Your task is to repeat the lines from the line with "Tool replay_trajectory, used" to the line with "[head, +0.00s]", both ends included, and nothing else. Pictures stay out of the copy.

[Robot episode rows]
----
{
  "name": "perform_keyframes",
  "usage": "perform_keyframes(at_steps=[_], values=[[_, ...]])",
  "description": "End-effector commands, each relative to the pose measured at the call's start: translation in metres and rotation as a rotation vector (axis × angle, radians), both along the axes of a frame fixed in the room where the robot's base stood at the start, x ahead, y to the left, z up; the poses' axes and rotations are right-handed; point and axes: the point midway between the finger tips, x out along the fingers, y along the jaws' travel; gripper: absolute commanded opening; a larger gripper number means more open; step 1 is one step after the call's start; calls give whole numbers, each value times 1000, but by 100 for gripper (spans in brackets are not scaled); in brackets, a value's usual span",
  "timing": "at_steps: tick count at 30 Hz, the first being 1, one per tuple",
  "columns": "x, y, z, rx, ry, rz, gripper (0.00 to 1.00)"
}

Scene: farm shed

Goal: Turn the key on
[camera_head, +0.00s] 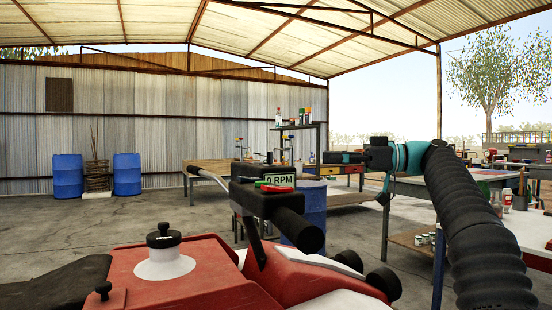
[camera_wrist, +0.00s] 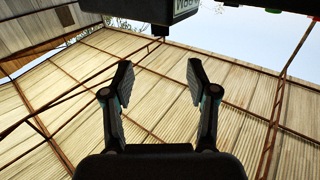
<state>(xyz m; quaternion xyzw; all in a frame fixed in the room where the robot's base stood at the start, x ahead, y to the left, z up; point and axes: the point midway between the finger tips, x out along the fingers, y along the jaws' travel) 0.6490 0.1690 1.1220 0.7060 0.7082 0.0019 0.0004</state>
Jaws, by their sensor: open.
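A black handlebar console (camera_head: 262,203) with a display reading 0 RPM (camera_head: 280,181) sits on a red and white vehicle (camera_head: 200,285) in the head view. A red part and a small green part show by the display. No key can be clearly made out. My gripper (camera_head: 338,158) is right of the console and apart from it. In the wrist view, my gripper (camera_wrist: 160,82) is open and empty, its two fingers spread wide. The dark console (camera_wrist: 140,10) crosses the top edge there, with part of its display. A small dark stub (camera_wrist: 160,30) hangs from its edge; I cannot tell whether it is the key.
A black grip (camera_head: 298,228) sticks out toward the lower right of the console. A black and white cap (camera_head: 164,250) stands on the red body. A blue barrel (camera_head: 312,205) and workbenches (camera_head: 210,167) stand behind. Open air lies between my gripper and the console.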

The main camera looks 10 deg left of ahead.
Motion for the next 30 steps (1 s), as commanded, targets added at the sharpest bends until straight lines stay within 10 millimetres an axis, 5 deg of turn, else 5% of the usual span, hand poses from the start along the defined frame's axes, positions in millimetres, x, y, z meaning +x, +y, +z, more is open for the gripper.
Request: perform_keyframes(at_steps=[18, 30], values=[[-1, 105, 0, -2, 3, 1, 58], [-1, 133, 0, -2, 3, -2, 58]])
----
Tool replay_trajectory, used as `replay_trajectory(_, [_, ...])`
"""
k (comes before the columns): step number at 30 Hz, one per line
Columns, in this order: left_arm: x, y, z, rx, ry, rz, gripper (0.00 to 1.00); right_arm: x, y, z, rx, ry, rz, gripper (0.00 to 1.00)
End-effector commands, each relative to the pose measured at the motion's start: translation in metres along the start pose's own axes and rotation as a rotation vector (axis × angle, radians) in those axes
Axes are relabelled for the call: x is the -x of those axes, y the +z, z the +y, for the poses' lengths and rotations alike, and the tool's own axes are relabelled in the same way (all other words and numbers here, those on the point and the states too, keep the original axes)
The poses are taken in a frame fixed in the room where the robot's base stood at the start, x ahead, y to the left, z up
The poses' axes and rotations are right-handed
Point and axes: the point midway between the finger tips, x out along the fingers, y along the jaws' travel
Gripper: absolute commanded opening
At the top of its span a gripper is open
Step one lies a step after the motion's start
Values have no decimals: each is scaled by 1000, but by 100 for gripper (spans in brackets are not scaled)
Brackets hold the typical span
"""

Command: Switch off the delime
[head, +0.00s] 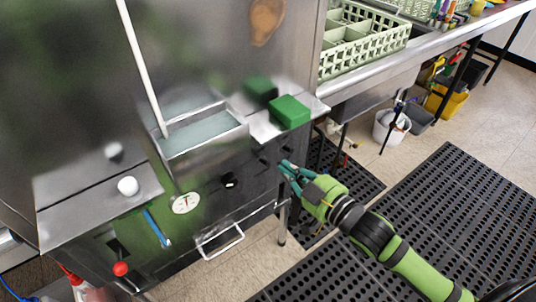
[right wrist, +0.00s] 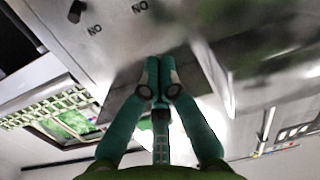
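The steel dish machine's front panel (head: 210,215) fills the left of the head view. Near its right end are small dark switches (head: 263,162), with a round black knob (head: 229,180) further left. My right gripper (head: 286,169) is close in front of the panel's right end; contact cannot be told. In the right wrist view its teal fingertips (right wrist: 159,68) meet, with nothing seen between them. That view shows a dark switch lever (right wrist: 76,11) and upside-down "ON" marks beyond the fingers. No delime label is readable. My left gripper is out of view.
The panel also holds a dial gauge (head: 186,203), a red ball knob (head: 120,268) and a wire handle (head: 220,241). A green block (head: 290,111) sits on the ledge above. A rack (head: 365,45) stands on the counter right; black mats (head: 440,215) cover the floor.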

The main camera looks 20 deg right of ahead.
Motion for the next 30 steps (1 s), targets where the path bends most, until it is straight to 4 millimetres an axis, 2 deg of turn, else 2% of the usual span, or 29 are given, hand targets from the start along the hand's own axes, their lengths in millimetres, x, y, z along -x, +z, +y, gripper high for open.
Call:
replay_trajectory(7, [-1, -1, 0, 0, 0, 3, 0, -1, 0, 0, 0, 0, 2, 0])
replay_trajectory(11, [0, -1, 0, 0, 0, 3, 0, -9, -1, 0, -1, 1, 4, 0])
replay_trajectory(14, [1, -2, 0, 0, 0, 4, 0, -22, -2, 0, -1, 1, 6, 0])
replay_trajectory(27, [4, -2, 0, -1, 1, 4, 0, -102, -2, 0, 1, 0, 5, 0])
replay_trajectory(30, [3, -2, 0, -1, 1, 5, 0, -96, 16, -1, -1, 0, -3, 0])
----
**Solution to this task:**
Tool replay_trajectory, used as `replay_trajectory(_, [_, ...])`
"""
k (comes before the columns): step number at 30 Hz, one per line
Columns, in this order: left_arm: x, y, z, rx, ry, rz, gripper (0.00 to 1.00); right_arm: x, y, z, rx, ry, rz, gripper (0.00 to 1.00)
End-effector commands, each relative to the pose measured at the motion's start: translation in metres along the start pose's own axes and rotation as a rotation vector (axis × angle, radians) in those axes
Axes are relabelled for the call: x is the -x of those axes, y the +z, z the +y, for the poses' lengths and rotations alike, and the tool's own axes are relabelled in the same way (all other words and numbers here, those on the point and the states too, keep the original axes)
The poses are taken in a frame fixed in the room where the robot's base stood at the start, x ahead, y to the left, z up
The poses' axes and rotations are right-handed
Point and axes: the point midway between the finger tips, x out along the fingers, y along the jaws' travel
Gripper: absolute commanded opening
At the top of its span a gripper is open
Step one lies a step after the motion's start
Values have no decimals: each is scaled by 1000, but by 100 for gripper (spans in brackets are not scaled)
Brackets hold the typical span
"""

Command: Switch off the delime
[head, +0.00s] 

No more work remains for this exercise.